Albers & Felder (1979) characterised the ‘Kunrader Kalkfazies’ as a cyclic alternation of highly indurated, silicified calcisiltites and less indurated biocalcarenites. The latter generally contain a higher glauconite content and terrigenous component. Cross-bedding has been demonstrated and bioturbation occurs commonly, especially in glauconite-rich portions. In comparison with the Maastricht facies, a less diverse fauna occurs. Rich thallophyte assemblages are known, in particular seagrass and many washed-in terrestrial plants, some of which have also been recorded from various levels within the Maastricht Formation west of the River Maas (see, for example, van der Ham & van Konijnenburg-van Cittert, 2003; van der Ham & Dortangs, 2005; van der Ham et al., 2001, 2003, 2004, 2010).

The depositional setting was interpreted as fully marine, invariably above wave base in the euphotic zone, the proximity of land masses being demonstrated by strong terrigenous influence (land plants), which explains decreased coral growth and slightly less diverse biocoenoses.

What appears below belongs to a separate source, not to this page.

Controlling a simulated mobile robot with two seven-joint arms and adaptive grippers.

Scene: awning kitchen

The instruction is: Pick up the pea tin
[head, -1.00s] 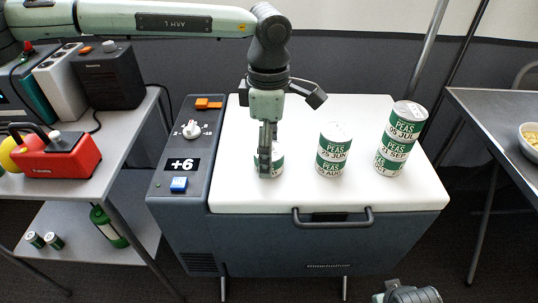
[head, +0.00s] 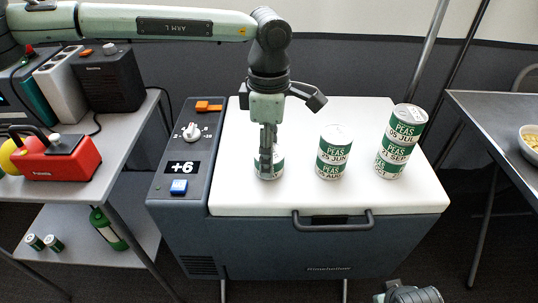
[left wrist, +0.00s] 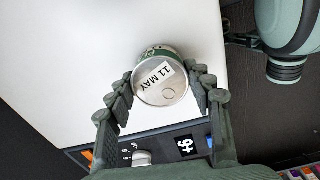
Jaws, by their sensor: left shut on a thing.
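A single green and white pea tin (head: 278,163) stands upright on the white lid of the cooler (head: 240,198) at its left side. In the left wrist view its silver top (left wrist: 162,84) carries a label reading 11 MAY. My left gripper (head: 267,160) points down over this tin and is shut on it, with a finger on either side in the left wrist view (left wrist: 163,97). A stack of two pea tins (head: 333,154) stands to the right, and a leaning stack of three (head: 400,142) stands further right. My right gripper (head: 410,294) shows only partly at the bottom edge.
The cooler's control panel (head: 186,150), with a dial and a +6 display, is left of the lid. A side table with a red device (head: 62,160) stands at the left. A metal table (head: 500,110) with a bowl (head: 531,140) is at the right. The lid's back is clear.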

Ostracod faunas suggest decreased hydrodynamics in a lagoon-like setting near a flat coastline and a low hinterland.

Nekum Member – This unit comprises poorly indurated, white-yellowish, coarse-grained, homogeneous chalks, in the lower part with a few randomly distributed greyish brown flint nodules. Locally coarse-grained fossil hash lenses and beds occur, which are characterised by high numbers of holasteroid echinoids and ostreid bivalves. The total thickness varies between c. 7 and c. 15 m. The chalks are medium- to coarse-grained biocalcarenites (mainly packstones and grainstones; gravelly intrabiomicrosparite according to Villain, 1977), with an indurated calcarenite resting upon the Laumont Horizon. Flint nodules in the lower part of this member (the highest in situ occurrence of flints in the type Maastrichtian) have a crypto/microcrystalline texture and are often associated with concentrations of large skeletal grains. Nodules are tubular when related to bioturbation. The upper part of the member comprises porous, fine-grained carbonate sands, with undulating erosion surfaces. Sand lenticles resting on such erosion surfaces may show tangential cross bedding; the Kanne Horizon represents an undulating erosion surface overlain by coarse-grained bioclastic sand.

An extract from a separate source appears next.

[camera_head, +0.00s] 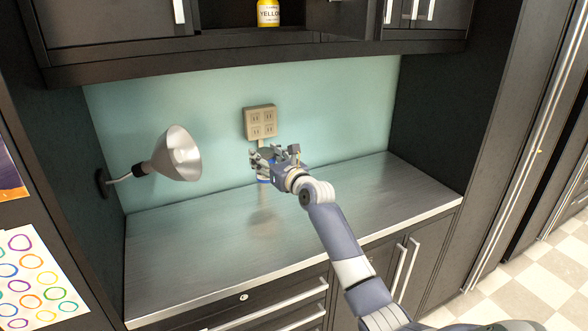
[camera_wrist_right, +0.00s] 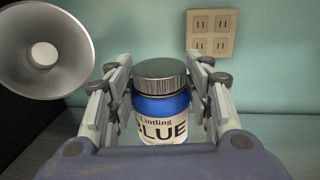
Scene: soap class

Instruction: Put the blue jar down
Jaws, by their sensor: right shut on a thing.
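The blue jar (camera_wrist_right: 160,104) has a silver lid and a white label reading "BLUE". My right gripper (camera_wrist_right: 160,100) is shut on it, with a finger on each side, and the jar looks upright in the right wrist view. In the head view my right gripper (camera_head: 272,160) is over the back of the metal counter (camera_head: 200,245), in front of the teal wall. I cannot tell whether the jar's bottom touches the counter. My left gripper is not in view.
A wall lamp (camera_head: 178,155) sticks out at the left, left of the gripper. A socket plate (camera_head: 260,122) is on the wall behind it. A yellow jar (camera_head: 268,13) stands in the cabinet above. The counter is otherwise clear.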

Meerssen Member – In the west this member comprises a poorly indurated, white yellowish, coarse- to very coarse-grained chalks with clearly developed hardgrounds and fossil hash layers. These lenses and layers comprise to a large extent bryozoan remains and large foraminifera. Total thickness varies between c. 15 and 20 m.

Zijlstra (1994) observed that the upward-coarsening of grain size and the increase of average bed thickness indicated a gradual increase of average hydrodynamic energy and deposition rates. The most strongly silicified/lithified layers formed when deposition rate was nil, that is, when hydrodynamic energy increased and the consequent increase of erosion equalled the relative sea level rise. During a further increase of hydrodynamic energy, previously lithified sediment was eroded during storms and wavy beds formed. A hardground, that is, a bored, encrusted and mineralised rocky sea bottom, formed when the sediment that was eroded during a storm was not redeposited after the storm, so that the previously lithified layer was continuously exposed.

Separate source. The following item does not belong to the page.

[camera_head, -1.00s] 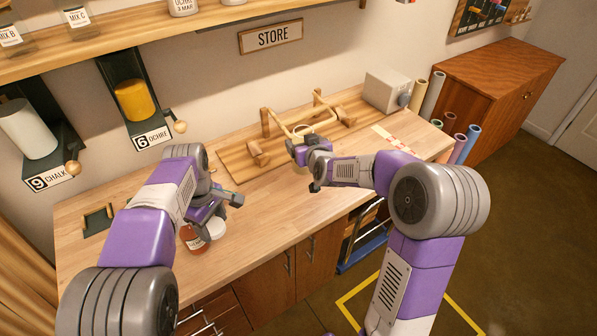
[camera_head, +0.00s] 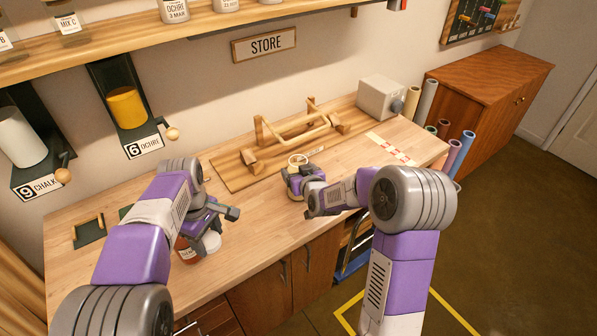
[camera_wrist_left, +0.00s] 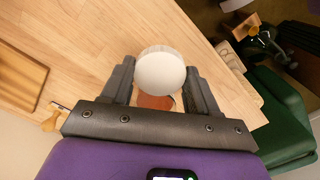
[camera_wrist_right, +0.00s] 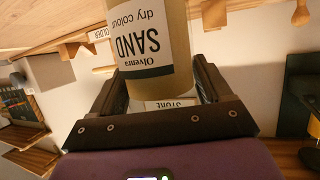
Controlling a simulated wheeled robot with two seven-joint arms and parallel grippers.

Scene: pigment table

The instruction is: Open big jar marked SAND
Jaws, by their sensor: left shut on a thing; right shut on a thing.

Villain (1977, p. 8) described this unit as a gravelly intrabiomicrosparite, deposited ‘sous une tranche d’eau réduite (15 à 2 mètres), une agitation supérieure à celle du Mb permet le déplacement de particules plus grosses (...) déposées en stratification obliques sous les énergies maximales du Md inférieur; elle favorise la prolifération de Lithothamniées dès le Mc, et de Polypiers solitaires au Md.’ Liebau (1978) typified these sedimentary rocks as high-energy deposits, with a high production of carbonate detritus leading to the establishment of a broad, shallow, well-lit, warm carbonate platform with rich phytal association. Water temperatures are held to have risen to 20-25° C allowing the growth of scleractinian corals, especially in the lower/middle portion of this member (see also Sprechmann, 1981). Hofmann (1996), on the basis of microborings, concluded that such traces could be ascribed to endolithic algae, thus documenting a euphotic to maximally disphotic depositional environment. Zijlstra (1994) also noted the extreme thickness of the uppermost portion of this member and suggested that this may have been caused by rapid increase of local subsidence rate related to increased tectonic activity connected with Deccan Trap volcanism. Van Harten (1972) also pointed out that deposition of the upper Meerssen Member could have occurred in deeper water, in contrast to the continuous shallowing trend up to halfway this member.

Albers & Felder (1979) characterised the Maastricht tuffaceous facies as biocalcarenites and biocalcirudites, with rare cross-bedding and occasionally with channels. Biocoenoses show a high diversity of tropical-subtropical, warm water faunas, mainly consisting of bivalves, and, in comparison with the Kunrade facies, increased numbers of scleractinians, echinoids and brachiopods. Related to substrate consistency, these biodetritus chalks contain numerous representatives of burrowing endobenthos and, with increased hardground development in the Meerssen Member, epibenthos became more dominant. The rich microfaunas show a high diversity with moderate abundance and rapid evolutionary rates, sharply separated from conditions that prevailed during deposition of the Gulpen Formation. These authors interpreted the depositional setting to have been fully marine, tropical-subtropical, invariably or generally above wave base in the euphotic zone, very strongly decreased suspension, with rich biocoenoses of high diversity and an active biochemical cycle in the formation of exo- and endoskeletons.